According to the National Center for Home Equity Conversion (reverse.org), the first reverse mortgage was created in 1961. Over the years various forms of the annuity mortgage were developed and assessed through various studies conducted by savings and loans, non-profit organizations and the Federal government. The FHA reverse mortgage program was created in 1988 by President Reagan’s signing of the Housing and Community Development Act of 1987.

Although other sources for reverse mortgages existed in 1988, the FHA reverse mortgage program offered more benefits to borrowers and beneficiaries that most other programs did not. Presently, applying for the program is easy and has few qualifying restrictions. Additionally, when it’s time to repay the loan, if the loan balance exceeds the home value the FHA mortgage insurance will cover the shortage that is not met by your the selling of the home (which is not usually offered by other reverse mortgages). Repayment (by yourself or your estate) occurs when you no longer live in the home (for any reason).

While qualifying is easy, not everyone meets the underwriting criteria for a loan. Underwriting restrictions include a minimum age and home equity requirements. Applicants must be at least 62 years old as well as having the minimum equity requirements in the home you live in (meaning that your mortgage balance must be below a pre-determined percentage of the home’s value). Unlike traditional mortgages where you have to qualify for a monthly payment based on income and credit, the amount borrowed for a FHA reverse mortgage depends on your age, the amount of equity in your home (based on an appraisal), and prevailing program interest rates.

Unlike traditional mortgages that require a monthly payment, the FHA reverse mortgage does not require any payment at all while you reside in the home (although you must pay your real estate taxes, utilities and other home related items); and although you are not making payments on your FHA reverse mortgage, HUD will not foreclose.

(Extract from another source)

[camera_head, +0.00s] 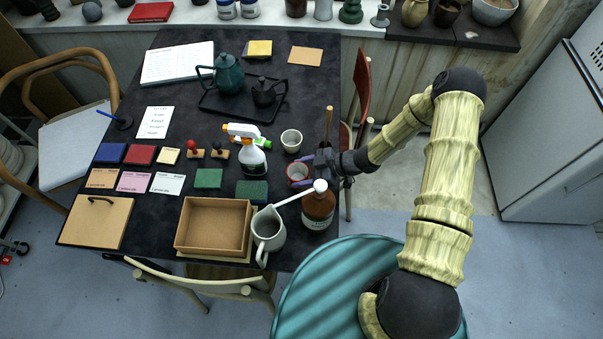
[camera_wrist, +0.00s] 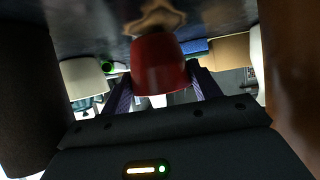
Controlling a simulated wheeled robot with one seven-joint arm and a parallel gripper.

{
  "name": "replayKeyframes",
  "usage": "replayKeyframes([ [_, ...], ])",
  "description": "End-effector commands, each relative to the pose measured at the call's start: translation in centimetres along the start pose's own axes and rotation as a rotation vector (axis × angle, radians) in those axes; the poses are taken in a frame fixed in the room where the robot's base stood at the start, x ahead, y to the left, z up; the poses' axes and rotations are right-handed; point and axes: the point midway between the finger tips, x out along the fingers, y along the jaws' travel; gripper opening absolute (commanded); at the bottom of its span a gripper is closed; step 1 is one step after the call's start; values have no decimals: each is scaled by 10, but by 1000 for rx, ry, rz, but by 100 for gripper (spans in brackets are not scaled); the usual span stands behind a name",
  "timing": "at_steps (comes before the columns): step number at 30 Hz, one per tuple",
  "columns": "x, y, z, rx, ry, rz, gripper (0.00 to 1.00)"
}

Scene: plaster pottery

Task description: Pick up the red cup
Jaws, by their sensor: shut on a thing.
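The red cup (camera_wrist: 160,66) is between the two fingers of my gripper (camera_wrist: 158,98) in the wrist view, with a finger against each side. In the head view, the red cup (camera_head: 297,172) shows its red rim and pale inside, just left of my gripper (camera_head: 310,164) near the right edge of the dark table (camera_head: 165,222). My gripper is shut on the cup. The wrist view does not clearly show whether the cup is clear of the table.
A brown pump bottle (camera_head: 318,208) stands close in front of the cup. A pale cup (camera_head: 291,140) stands just behind it. A spray bottle (camera_head: 253,160) and a grey pitcher (camera_head: 268,232) are to the left. A red chair (camera_head: 362,85) is beside the table's right edge.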

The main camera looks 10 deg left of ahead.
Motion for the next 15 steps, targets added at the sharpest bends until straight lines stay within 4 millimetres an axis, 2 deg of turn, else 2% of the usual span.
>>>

The FHA reverse mortgage, also known as the Home Equity Conversion Mortgage (HECM), (offered through The Department of Housing and Urban Development; HUD.gov) is one of the most misunderstood mortgage programs available today. The equity conversion to annuity payments along with repayment responsibilities often gets mixed reviews due to the HECM’s affects on estates and other tax implications. Fortunately, HUD requires counseling for HECM applicants, to educate them of the implications of obtaining a HECM.

For more information about reverse mortgages, HUD recommends that you contact a HUD approved counseling service. Additionally, HUD will assist you in finding a HUD approved FHA reverse mortgage lender (this information is free of charge). HUD also recommends contacting the AARP (AARP.org) and the National Center for Home Equity Conversion (reverse.org) for more information on making an informed decision about obtaining a reverse mortgage.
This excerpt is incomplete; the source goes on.